Pesatnya perkembangan teknologi telah membawa kita pada era baru. Di era industri 4.0 kehadiran pelaku gig economy semakin berkembang. Apa yang dimaksud dengan gig economy?

Gig economy adalah sistem pasar tenaga kerja bebas dimana pihak perusahaan mengontrak pekerja independen untuk jangka waktu pendek. Lahirnya gig economy berkaitan dengan besarnya kebutuhan perusahaan akan on-demand worker alias buruh siap kerja. Para pelaku gig economy secara langsung membantu perusahaan dalam upaya efisiensi proses recruitment. Para pelakunya adalah mereka yang bekerja paruh waktu atau para pekerja berbasis proyek. Seperti misalnya penulis kreatif, pengemudi ojek daring dan termasuk di dalamnya adalah para kurir ekspedisi. Fenomena gig economy telah banyak melahirkan hubungan kemitraan di antara para pemberi kerja dan pekerja yang kemudian akan disebut dengan mitra.

Pada kebanyakan kasus para kurir ekspedisi bekerja dengan status sebagai mitra perusahaan. Status mitra kerja tidak sama dengan status pekerja. Hubungan yang terjadi di antara perusahaan dan kurir ialah sebatas hubungan kemitraan bukan hubungan kerja. Hubungan kerja terbentuk jika memenuhi tiga unsur yakni pekerjaan, upah, dan perintah. Ketiga unsur tersebut bersifat kumulatif, jika salah satu unsur tidak terpenuhi maka hubungan kerja tidak terjadi. Hubungan kerja antara pekerja dan pemberi kerja terjadi sesaat perjanjian kerja telah terbentuk. Dalam perjanjian kerja tersebutlah hal-hal penting seperti syarat kerja, hak, dan kewajiban para pihak akan tercantum. Semua hal yang bersangkutan dengan hubungan kerja telah dilindungi dalam Undang-Undang Nomor 13 Tahun 2003 tentang Ketenagakerjaan (Undang-Undang Ketenagakerjaan) yang kemudian mengalami beberapa perubahan dalam pasalnya melalui Undang-Undang Nomor 11 Tahun 2020 tentang Cipta Kerja (Undang-Undang Cipta Kerja).

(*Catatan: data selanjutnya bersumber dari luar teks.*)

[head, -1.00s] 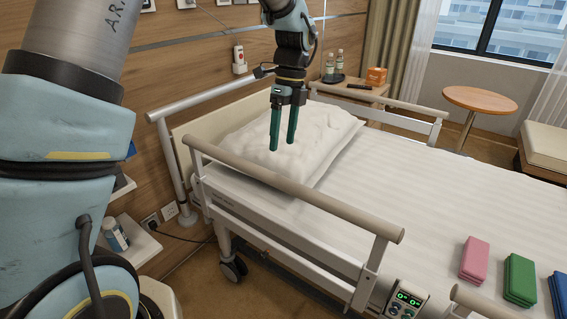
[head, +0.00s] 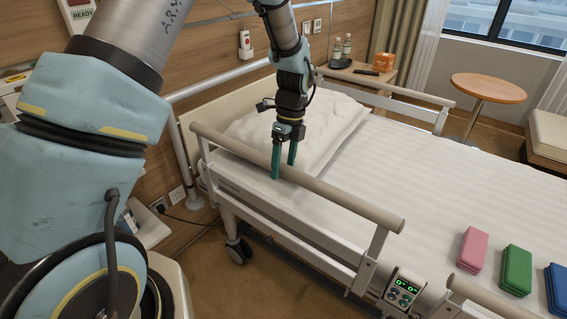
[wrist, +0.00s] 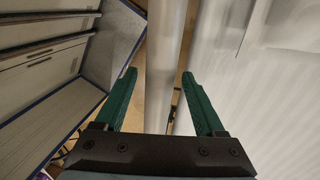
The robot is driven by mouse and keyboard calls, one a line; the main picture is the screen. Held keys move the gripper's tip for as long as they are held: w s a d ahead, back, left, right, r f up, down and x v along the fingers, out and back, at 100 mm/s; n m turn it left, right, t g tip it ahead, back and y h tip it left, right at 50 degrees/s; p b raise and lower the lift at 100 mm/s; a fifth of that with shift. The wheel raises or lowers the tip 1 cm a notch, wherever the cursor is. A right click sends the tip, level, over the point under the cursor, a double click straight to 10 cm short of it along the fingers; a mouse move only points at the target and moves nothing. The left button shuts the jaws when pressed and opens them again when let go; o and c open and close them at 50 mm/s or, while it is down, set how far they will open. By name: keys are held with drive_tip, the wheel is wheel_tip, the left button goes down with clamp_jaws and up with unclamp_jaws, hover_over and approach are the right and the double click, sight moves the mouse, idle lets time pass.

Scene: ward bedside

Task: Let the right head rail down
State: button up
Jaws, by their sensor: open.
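The right head rail (head: 335,200) is the near side rail at the pillow end of the bed, with a thick beige top bar and pale posts. It stands raised above the mattress edge. My gripper (head: 284,170) points down at the top bar, about midway along it, and is open and empty. In the wrist view the top bar (wrist: 163,75) runs between the two green fingertips, and my gripper (wrist: 159,75) has a gap on both sides of it. I cannot tell how far the tips are above the bar.
A control panel (head: 404,288) with green displays sits at the rail's foot end. A pillow (head: 325,130) lies behind my gripper. A bedside table (head: 362,72) stands beyond the bed.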

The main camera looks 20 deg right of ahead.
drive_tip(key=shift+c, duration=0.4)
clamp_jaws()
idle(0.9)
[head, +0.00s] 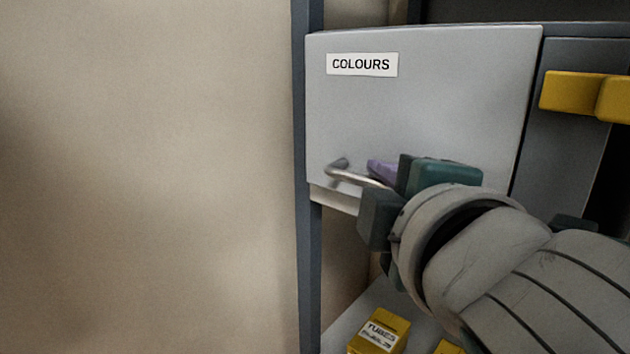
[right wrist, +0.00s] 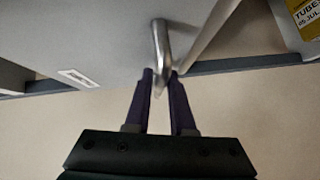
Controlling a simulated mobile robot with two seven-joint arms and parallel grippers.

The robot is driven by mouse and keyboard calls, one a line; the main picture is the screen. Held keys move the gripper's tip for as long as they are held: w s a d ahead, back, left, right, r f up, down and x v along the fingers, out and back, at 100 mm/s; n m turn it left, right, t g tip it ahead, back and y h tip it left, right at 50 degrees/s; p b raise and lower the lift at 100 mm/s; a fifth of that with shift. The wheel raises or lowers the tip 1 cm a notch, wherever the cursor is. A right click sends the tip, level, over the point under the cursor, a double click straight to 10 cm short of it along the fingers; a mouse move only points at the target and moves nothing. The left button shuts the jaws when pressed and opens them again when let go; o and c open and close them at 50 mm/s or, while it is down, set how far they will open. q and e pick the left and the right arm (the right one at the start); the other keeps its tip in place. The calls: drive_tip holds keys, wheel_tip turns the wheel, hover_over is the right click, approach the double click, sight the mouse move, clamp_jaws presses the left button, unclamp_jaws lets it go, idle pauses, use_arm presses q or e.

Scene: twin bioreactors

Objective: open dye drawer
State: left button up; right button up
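The dye drawer has a pale grey front (head: 430,110) with a white "COLOURS" label (head: 362,65); it also fills the upper left of the right wrist view (right wrist: 90,35). Its metal bar handle (head: 350,177) is low on the front. My right gripper (head: 375,178) is at this handle, its body partly hiding the bar in the head view. In the right wrist view its purple fingers (right wrist: 160,85) are close together, one on each side of the handle bar (right wrist: 160,45), shut on it. I cannot tell whether the front stands out from the cabinet. My left gripper is not in view.
A dark cabinet post (head: 308,260) runs down left of the drawer, beside a bare beige wall (head: 150,170). Yellow blocks (head: 570,92) are at the upper right. A yellow box labelled "TUBES" (head: 380,328) stands on a surface below the drawer.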

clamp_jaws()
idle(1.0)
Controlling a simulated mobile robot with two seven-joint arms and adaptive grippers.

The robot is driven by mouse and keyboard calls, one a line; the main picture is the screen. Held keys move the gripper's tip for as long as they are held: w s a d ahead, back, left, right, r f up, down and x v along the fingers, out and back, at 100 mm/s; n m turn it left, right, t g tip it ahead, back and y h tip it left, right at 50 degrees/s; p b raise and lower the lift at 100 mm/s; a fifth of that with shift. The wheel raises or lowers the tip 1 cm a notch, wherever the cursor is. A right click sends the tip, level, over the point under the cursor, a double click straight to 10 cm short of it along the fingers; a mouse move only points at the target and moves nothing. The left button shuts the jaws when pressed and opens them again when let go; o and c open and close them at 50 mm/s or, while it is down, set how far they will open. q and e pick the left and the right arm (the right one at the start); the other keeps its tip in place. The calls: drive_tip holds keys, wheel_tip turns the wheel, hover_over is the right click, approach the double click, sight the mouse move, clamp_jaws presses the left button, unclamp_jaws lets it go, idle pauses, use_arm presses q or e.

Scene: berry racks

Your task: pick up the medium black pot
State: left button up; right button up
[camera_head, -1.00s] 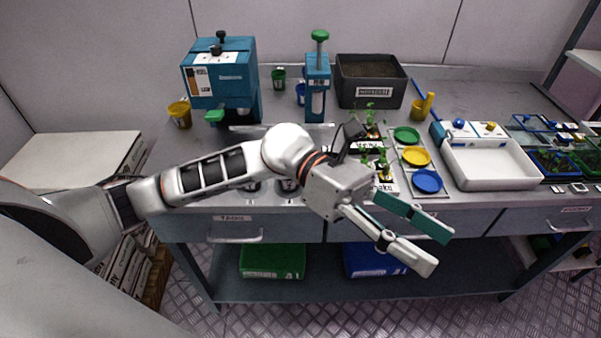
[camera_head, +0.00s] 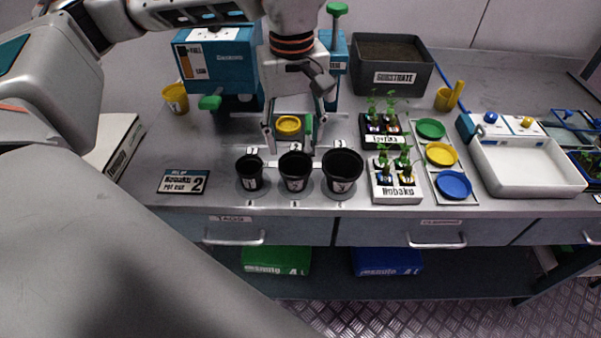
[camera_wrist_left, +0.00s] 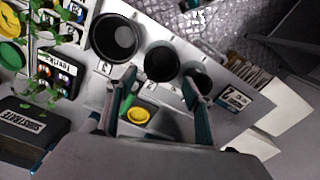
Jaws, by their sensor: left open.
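The medium black pot (camera_head: 295,171) stands upright in the middle of a row of three black pots near the bench's front edge. A small black pot (camera_head: 250,174) is on its left and a large black pot (camera_head: 342,172) on its right. My left gripper (camera_head: 288,143) is open and empty, pointing down just behind the medium pot. In the left wrist view the medium pot (camera_wrist_left: 162,63) shows ahead between the two fingertips (camera_wrist_left: 160,80). One finger overlaps the small pot in that view. My right gripper is not in view.
A yellow cup (camera_head: 288,125) shows between my fingers, farther back, beside a green part. Seedling trays (camera_head: 397,195) stand right of the large pot, with coloured dishes (camera_head: 453,184) beyond. A label sign (camera_head: 183,182) lies left. A substrate box (camera_head: 425,75) is behind.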

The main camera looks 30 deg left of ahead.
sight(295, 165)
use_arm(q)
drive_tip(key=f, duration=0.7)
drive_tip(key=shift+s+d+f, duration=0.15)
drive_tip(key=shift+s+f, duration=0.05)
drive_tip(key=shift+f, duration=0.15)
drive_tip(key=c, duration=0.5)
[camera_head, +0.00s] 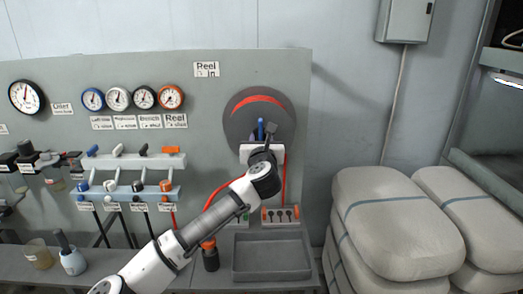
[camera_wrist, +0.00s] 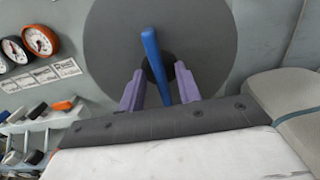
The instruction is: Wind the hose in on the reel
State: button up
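The reel (camera_head: 242,118) is a large dark grey disc on the wall panel under a "Reel In" label (camera_head: 206,69), with a red band of hose (camera_head: 258,101) across its upper part. A blue handle (camera_head: 261,124) stands at its middle. In the wrist view the grey reel disc (camera_wrist: 112,35) fills the top, and the blue handle (camera_wrist: 150,50) slants across it. My gripper (camera_wrist: 159,70) has two purple fingers, one on each side of the handle, with visible gaps; it is open. In the head view my gripper (camera_head: 266,130) is in front of the reel's lower middle, partly hidden by my wrist.
Left are round gauges (camera_head: 118,98) and rows of coloured valve levers (camera_head: 116,157). Below the reel are a grey tray (camera_head: 272,256) and a dark bottle with an orange top (camera_head: 210,256). Stacked pale sacks (camera_head: 398,220) stand close on the right.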

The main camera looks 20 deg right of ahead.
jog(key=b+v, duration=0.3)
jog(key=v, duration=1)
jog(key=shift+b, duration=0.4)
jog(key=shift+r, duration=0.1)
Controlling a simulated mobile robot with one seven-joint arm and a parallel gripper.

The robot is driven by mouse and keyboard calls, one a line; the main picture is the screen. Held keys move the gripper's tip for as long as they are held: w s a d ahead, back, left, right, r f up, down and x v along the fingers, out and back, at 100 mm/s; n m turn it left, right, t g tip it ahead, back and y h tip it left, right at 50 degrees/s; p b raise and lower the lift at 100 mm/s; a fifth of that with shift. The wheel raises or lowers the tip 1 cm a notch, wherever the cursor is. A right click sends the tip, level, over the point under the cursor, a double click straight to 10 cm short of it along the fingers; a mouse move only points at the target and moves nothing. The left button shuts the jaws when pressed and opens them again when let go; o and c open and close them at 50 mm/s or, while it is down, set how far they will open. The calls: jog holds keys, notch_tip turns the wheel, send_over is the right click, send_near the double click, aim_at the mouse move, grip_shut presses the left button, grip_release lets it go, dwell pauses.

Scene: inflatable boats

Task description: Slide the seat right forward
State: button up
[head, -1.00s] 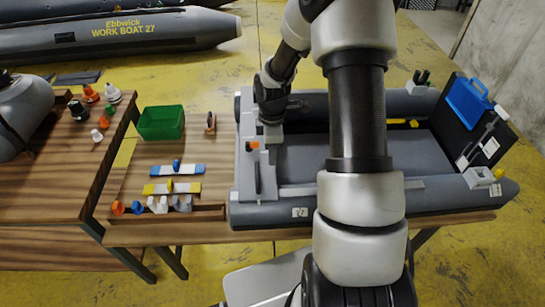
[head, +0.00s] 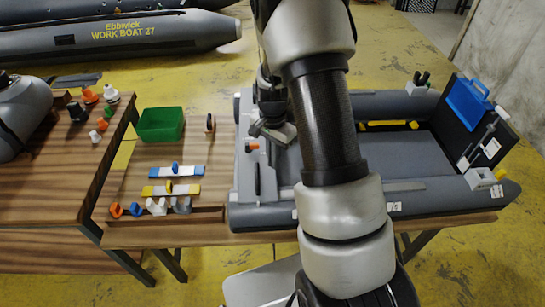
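The grey inflatable boat (head: 450,195) lies on the wooden table, its dark transom at the right end. A light grey strip (head: 408,186) runs along the near tube. My gripper (head: 273,132) is over the left part of the boat, close to the grey panel with an orange knob (head: 252,146). Its fingers are too small and partly hidden to read.
A blue case (head: 467,100) is at the transom. A yellow bar (head: 388,125) lies along the boat's far inner side. Left of the boat are a green bin (head: 160,124), blue and yellow strips (head: 172,189) and several small fittings. Another table with fittings stands at far left.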

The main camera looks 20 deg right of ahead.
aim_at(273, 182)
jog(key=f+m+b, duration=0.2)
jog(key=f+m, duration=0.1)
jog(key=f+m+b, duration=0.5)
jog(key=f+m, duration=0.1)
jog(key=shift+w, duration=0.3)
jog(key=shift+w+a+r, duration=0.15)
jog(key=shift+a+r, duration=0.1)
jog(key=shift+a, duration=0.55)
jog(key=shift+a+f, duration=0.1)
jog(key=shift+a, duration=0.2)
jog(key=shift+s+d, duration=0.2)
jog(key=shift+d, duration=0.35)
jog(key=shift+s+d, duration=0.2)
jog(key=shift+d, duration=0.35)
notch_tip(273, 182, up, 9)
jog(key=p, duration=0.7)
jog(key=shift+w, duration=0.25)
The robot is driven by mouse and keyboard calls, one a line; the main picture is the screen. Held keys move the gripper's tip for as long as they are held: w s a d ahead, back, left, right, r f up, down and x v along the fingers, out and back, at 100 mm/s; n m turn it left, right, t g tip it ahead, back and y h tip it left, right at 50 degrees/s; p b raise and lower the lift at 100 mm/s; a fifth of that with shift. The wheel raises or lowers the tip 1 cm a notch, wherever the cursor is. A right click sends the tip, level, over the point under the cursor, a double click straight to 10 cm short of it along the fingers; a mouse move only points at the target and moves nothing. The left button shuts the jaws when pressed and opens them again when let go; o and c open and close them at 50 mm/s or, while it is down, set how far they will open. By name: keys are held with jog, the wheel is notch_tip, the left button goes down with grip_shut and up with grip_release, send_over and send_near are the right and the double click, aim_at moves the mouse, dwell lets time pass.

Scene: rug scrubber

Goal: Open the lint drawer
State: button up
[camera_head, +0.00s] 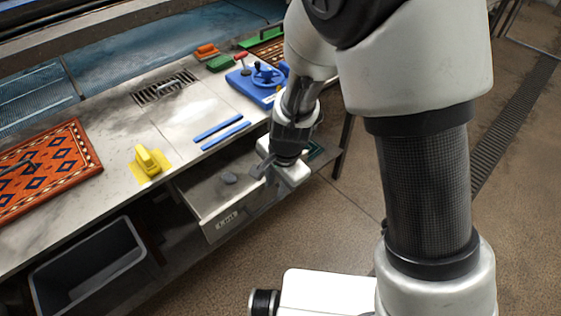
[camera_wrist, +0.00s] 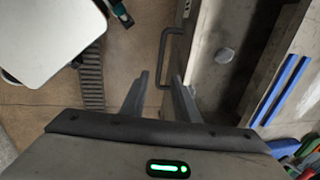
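The lint drawer is a grey metal box (camera_head: 228,210) under the front edge of the worktable, with a label on its front. In the wrist view its front wall (camera_wrist: 196,72) runs down the middle, and a dark bar handle (camera_wrist: 162,60) stands out from it. In the head view my gripper (camera_head: 264,166) is beside the drawer's right end.
On the worktable (camera_head: 115,175) are a patterned rug (camera_head: 45,165), a yellow-handled tool (camera_head: 149,162), two blue strips (camera_head: 222,130) and a blue device (camera_head: 258,82). A dark bin (camera_head: 95,270) stands below on the left. The floor (camera_head: 325,225) to the right looks clear.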

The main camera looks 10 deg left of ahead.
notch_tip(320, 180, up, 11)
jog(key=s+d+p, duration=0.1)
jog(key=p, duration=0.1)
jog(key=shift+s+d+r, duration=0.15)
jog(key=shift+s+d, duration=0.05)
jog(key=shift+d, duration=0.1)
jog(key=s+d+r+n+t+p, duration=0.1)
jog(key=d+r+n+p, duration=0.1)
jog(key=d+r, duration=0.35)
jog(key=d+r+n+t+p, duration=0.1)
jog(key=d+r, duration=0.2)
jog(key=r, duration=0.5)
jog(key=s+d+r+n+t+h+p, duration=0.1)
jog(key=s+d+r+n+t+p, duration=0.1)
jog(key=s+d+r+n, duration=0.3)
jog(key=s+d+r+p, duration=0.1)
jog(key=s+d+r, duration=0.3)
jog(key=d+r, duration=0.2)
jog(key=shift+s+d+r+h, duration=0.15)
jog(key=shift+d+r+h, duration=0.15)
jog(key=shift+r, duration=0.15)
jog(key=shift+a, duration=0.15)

Sementara itu, definisi kemitraan sendiri tidak ditemukan baik dalam Undang-Undang Ketenagakerjaan dan Undang-Undang Cipta Kerja. Namun pengertiannya disebutkan dalam Undang-Undang Usaha Mikro, Kecil, dan Menengah, dimana yang dimaksud dengan kemitraan adalah kerjasama dalam keterkaitan usaha, baik langsung maupun tidak langsung, atas dasar prinsip saling memerlukan, mempercayai, memperkuat, dan menguntungkan yang melibatkan pelaku Usaha Mikro, Kecil, dan Menengah dengan Usaha Besar. Sayangnya sistem kemitraan yang terjadi pada kurir tidak sama dengan pengertian kemitraan di atas. Hubungan kemitraan yang terjadi adalah semata hubungan kerja sama yang dapat lahir dengan berdasarkan pada ketentuan Pasal 1313 Kitab Undang-Undang Hukum Perdata. Setiap orang dapat melakukan perjanjian yang mengikatkan dirinya terhadap satu orang lain atau lebih. Maka, baik kurir dan perusahaan berhak menentukan hak dan kewajiban masing-masing selama memenuhi syarat sah perjanjian.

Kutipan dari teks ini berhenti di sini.